▸ Task instructions
Find and copy every line in the records that includes the string "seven".

▸ Records for this exercise

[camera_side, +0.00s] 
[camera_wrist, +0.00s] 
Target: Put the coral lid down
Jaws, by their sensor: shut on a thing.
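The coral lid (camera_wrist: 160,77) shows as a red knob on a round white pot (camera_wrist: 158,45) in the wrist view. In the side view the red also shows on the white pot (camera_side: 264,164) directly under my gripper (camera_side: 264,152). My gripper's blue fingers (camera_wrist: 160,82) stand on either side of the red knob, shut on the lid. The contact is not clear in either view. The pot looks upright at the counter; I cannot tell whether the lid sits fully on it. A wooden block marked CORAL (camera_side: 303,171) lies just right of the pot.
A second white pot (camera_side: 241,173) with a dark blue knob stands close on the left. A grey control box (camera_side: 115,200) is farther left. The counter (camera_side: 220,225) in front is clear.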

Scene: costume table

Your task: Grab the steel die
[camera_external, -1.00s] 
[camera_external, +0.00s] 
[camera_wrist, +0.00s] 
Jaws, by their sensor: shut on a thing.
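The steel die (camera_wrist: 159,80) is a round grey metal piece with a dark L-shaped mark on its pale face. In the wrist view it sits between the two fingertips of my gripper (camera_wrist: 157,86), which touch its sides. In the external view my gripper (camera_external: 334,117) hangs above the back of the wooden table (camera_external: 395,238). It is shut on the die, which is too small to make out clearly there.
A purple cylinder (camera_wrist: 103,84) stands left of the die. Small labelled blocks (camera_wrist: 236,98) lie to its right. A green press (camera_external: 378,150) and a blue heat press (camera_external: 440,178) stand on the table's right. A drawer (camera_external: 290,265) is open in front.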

--

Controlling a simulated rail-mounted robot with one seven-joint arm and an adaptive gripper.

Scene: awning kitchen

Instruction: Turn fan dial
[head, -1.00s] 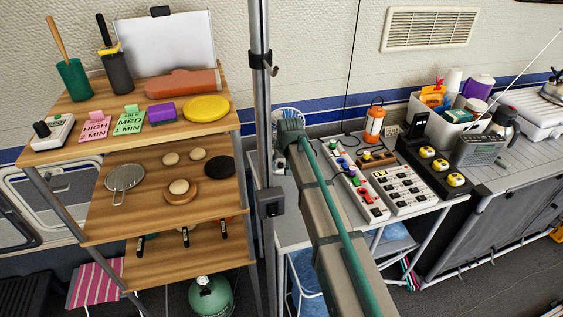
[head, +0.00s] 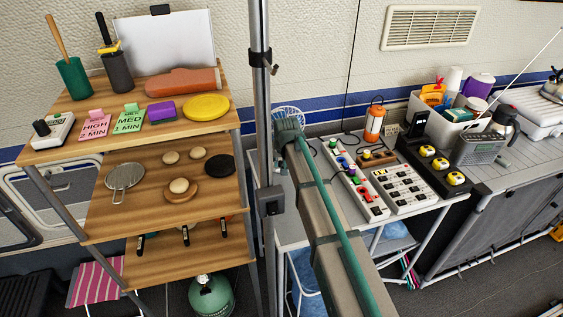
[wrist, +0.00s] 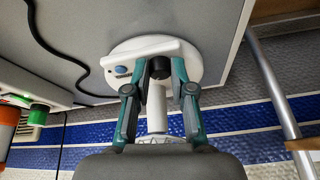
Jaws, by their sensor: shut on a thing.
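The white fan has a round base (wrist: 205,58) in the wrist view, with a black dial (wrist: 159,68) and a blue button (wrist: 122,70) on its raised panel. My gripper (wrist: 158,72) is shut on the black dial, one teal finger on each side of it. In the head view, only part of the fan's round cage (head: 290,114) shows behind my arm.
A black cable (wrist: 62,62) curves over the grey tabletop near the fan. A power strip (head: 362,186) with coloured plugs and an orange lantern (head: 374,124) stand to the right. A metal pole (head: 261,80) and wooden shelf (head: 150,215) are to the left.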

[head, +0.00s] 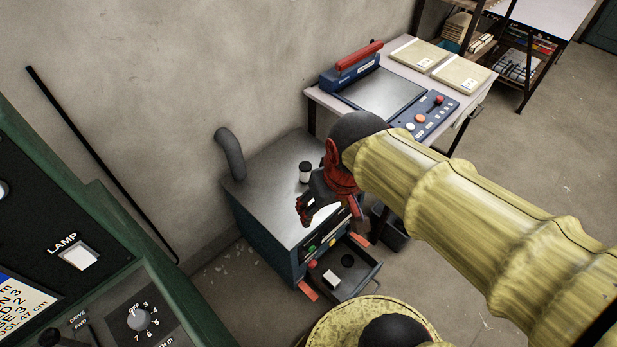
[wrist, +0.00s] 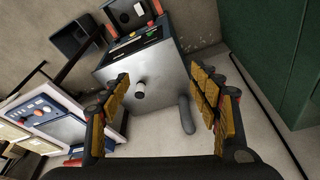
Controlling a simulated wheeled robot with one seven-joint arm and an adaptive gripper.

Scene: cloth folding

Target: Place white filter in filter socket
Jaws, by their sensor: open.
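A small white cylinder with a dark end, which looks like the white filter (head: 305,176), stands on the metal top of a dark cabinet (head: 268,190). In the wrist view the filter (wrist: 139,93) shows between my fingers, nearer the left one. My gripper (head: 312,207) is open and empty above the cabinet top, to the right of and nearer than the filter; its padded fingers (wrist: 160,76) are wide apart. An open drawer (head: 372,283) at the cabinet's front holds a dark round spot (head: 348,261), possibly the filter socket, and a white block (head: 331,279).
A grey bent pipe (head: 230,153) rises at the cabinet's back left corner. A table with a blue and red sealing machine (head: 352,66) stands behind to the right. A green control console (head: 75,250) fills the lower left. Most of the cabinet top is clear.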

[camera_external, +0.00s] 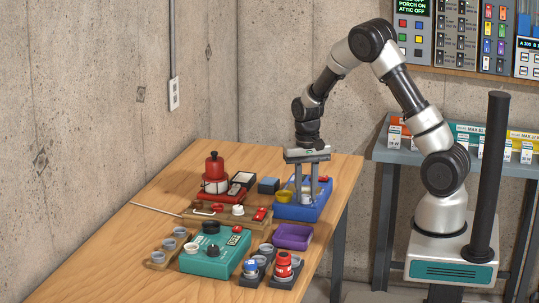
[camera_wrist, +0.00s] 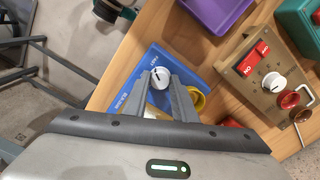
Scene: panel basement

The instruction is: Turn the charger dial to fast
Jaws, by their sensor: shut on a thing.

▸ Correct output
Controlling a simulated rail-mounted robot with one seven-joint arm and an adaptive gripper.
Controlling a simulated wheeled robot with one seven-joint arm and an adaptive gripper.

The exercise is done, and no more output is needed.